I had to tighten the steering stem nut and one of those cheap bicycle bottom bracket lock ring tools worked great:

I also notice that both the front and rear brake calipers have a bit of play (can rotate a couple mm on the vertical axis), is that normal?
Looking good! Keep up posted on updates! These bikes can be pretty fun and quick little rockets if you throw enough money/power into them.

I have too many projects to put this one on my list, so I just keep it as a spare bike for people to play around on
The battery packs have arrived from BatteryHookup. They look pretty cool (nice aluminum frame) and the dimensions are as advertised. One module measured 8.8 mOhm @42V and the other 8.0 mOhms @42V - this will do nicely. I've very exited to see how these perform on the road.


Next step will be getting them to fit in the battery tray of the bike and seeing how I can attach the balance leads ...
More parts and equipment have arrived today:
Fardriver ND84530 controller

TEMCo Hydraulic Lug Crimper (Dieless)

The controller is a beast; at least compared to the smaller controllers I'm used to working with. I was originally going to use the stock controller box; but due do the new controller's weight; I will likely modify the mounting box.

I'm still figuring out the battery pack orientation:
There it is with 1 of 2 packs on its side. My concern is having the positive and negative terminals facing each other separated only by 4mm of rubber or facing the terminals to the metal box; also separated by only 4mm of rubber.

I fab'ed up a controller bracket to bolt onto the bike using a scrap bed frame:

I removed the balance board from the packs to gain better clearance for balance wires etc... I would have loved to use the board but wanted to run the balance leads out one end and didn't have the special Samsung connector:

BMS mocked up (about three times the footprint of the last ANT BMS I used):

balance wires and temp sensors completed (shown only attached to one sub pack):

My next trick will involve joining the two sub packs together while keeping the terminals from shorting out on each other. I've been making some modifications to the battery box to accommodate the two packs.
I'm slowing chipping away at getting the battery pack finished.

Tight bend with the series connection:

First test fit on the bike:

I am going to use some aluminum round tubing as spacers to keep the packs from contacting each other:

The packs will then be secured with threaded rod; which I will slide in via some holes I drilled into the sides of the battery box.
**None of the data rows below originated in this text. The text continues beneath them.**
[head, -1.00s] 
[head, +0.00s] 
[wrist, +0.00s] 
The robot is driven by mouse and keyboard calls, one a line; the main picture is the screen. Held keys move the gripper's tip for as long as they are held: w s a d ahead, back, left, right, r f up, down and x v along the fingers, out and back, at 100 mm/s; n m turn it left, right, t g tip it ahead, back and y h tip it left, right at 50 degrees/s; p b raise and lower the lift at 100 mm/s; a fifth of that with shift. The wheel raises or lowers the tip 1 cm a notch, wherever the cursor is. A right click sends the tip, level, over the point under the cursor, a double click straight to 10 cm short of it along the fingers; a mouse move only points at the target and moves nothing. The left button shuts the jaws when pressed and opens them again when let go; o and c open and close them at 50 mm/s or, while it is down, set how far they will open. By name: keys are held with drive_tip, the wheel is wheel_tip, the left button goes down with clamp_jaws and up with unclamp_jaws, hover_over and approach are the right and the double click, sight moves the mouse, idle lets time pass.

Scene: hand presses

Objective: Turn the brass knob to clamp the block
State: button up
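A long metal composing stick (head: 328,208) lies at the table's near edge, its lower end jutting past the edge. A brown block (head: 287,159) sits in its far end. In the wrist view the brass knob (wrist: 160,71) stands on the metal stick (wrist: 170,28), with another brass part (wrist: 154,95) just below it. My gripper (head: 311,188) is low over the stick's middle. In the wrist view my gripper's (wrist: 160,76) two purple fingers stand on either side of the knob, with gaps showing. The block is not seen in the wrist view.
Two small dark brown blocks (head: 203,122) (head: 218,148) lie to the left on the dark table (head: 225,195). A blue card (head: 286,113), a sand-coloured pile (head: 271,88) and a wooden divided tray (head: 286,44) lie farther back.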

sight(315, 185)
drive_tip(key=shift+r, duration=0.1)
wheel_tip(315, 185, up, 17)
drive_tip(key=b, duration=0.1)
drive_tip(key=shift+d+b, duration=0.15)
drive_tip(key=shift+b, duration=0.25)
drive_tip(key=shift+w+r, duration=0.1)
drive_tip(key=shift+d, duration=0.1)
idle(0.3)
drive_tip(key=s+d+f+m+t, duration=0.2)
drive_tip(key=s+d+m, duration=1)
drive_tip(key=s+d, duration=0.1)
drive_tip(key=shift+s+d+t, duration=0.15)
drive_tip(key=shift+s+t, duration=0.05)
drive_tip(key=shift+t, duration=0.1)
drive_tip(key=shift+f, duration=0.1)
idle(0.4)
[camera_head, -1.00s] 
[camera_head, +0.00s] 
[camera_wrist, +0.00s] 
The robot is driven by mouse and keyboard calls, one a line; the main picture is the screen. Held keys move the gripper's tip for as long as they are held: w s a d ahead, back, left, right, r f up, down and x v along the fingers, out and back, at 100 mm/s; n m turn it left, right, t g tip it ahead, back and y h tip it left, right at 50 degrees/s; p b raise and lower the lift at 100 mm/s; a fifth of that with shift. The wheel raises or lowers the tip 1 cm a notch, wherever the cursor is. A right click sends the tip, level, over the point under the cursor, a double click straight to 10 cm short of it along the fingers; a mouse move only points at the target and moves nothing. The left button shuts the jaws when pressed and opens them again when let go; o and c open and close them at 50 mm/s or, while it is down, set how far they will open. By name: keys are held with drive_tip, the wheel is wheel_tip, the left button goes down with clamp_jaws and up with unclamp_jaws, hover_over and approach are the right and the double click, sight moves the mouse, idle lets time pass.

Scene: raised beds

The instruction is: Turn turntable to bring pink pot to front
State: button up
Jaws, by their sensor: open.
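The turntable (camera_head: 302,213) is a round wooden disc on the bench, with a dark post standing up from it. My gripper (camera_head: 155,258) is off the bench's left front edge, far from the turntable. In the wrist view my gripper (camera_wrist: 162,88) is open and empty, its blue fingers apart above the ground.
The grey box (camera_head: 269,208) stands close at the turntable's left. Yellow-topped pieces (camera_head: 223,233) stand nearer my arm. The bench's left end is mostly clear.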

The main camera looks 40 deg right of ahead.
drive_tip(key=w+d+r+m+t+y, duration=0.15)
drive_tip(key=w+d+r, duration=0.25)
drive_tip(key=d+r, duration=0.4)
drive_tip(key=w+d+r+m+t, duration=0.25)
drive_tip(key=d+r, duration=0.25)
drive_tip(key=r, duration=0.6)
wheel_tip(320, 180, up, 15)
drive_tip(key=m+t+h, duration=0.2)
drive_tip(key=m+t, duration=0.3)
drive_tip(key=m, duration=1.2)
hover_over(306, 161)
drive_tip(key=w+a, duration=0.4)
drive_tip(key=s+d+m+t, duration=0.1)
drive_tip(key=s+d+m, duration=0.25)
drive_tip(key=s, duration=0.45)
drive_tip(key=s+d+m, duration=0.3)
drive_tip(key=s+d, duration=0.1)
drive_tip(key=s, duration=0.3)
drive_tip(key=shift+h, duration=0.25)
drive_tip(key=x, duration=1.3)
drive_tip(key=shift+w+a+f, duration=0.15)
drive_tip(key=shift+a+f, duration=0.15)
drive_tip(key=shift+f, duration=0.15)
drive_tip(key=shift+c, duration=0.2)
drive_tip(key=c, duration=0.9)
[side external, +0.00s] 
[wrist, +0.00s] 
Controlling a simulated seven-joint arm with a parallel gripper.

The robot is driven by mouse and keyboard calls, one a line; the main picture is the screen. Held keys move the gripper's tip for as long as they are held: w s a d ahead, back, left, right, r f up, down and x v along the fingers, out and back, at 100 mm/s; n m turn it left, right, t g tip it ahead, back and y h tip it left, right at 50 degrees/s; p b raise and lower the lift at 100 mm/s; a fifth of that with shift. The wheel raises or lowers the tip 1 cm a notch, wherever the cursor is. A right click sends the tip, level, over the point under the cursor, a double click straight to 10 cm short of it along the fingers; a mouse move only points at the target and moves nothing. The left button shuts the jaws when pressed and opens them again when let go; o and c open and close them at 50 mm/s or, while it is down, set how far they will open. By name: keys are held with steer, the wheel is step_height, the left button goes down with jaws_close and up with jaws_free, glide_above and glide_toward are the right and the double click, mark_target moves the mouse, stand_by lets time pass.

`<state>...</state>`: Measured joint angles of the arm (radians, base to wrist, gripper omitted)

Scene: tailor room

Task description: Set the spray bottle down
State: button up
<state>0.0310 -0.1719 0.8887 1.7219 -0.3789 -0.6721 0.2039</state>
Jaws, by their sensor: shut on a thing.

My charger has also arrived today. I immediately opened it up and turned to voltage down to ~98.4V for a max of 4.1V per cell.
That thing is going to be a rocket! What is up with those odd pedals are you keeping those on there?
skeetab5780 said:
What is up with those odd pedals are you keeping those on there?
Might just be me, but all I can see are "standard" footpegs?
amberwolf said:
skeetab5780 said:
What is up with those odd pedals are you keeping those on there?
Might just be me, but all I can see are "standard" footpegs?

look harder, does this thing have a legal bicycle pedal kit on it?
skeetab5780 said:
look harder, does this thing have a legal bicycle pedal kit on it?
Yep, those are bicycle pedals. Since the bike was sold in Canada; it had to have pedals on it to be classified as an ebike. Pretty much useless though since the crank arms are so short and the gearing is bad. I'm probably going to keep the pedals on there; just to make it look less illegal.

j bjork said:
It is interesting to see how this turns out :)

What is the size of these modules, and what battery are they from?
Thanks, I'm very much looking forward to getting this thing rolling. The battery modules are Samsung 47ah 12S packs from batteryhookup.com

If not sure if I got lucky but I didn't have to pay any tax or duty on them

amberwolf said:
skeetab5780 said:
What is up with those odd pedals are you keeping those on there?
Might just be me, but all I can see are "standard" footpegs?

It will have the standard footpegs + the the goofy pedals
I've finally got the battery pack secured to the bike. After much grinding out holes that didn't line up and a quick coat of paint:
You can see the aluminum spacers I used to keep the packs separated.

A package from QS motor has arrived:
That is a QS 260 50H on a 12 x 3.5 inch rim

I thought that the motor would fit in perfectly but apparently I forgot to check the axle diameter before ordering... the frame was built for 12mm axle flats on an M16 spindle and the new motor is 14mm axle flats on an M18 spindle.

Let the filing begin...

This will mean I'll also have to ream out the brake plate that slides over the motor axle

A bit is 20mm and the rest is 18mm between the axle shoulders and the frame dropouts on the brake side

I had a idea to use my rotary tool+ carbide bit and depth stopper (which I've never used before)... came out pretty well
That should work out OK, I may have to shim the brake caliper with washers when I do my first fit of the rotor etc...

The motor axle is a bit short for the frame... I guess I missed that measurement too. I'm hoping two torque plates sandwiching the dropouts will suffice

I still have to acquire some washers/spacers for the phase cable side but I think I can accomplish that with some flat washers.
Damn! Didn't expect you to put a new motor on this thing, you just trying to spend money? Or was the old one faulty?

The QS will take a ton more power but this caught me off guard! Thing is going to be a sleeper!
in for a penny, in for a pound

The old motor was working fine but I figured I'd want to go straight for more copper. Definitely cost a pretty penny for the motor at around $940 CAD after shipping etc... I'm hoping to recoup a couple hundred for the old motor + tire.

That's kind of what I'm after, a sleeper. I'm planning on leaving all the stock "Emmo" stickers on it to perhaps blend in with the normal ones we have in town. Very excited to get this thing rolling but it is taking lots of fine adjustments.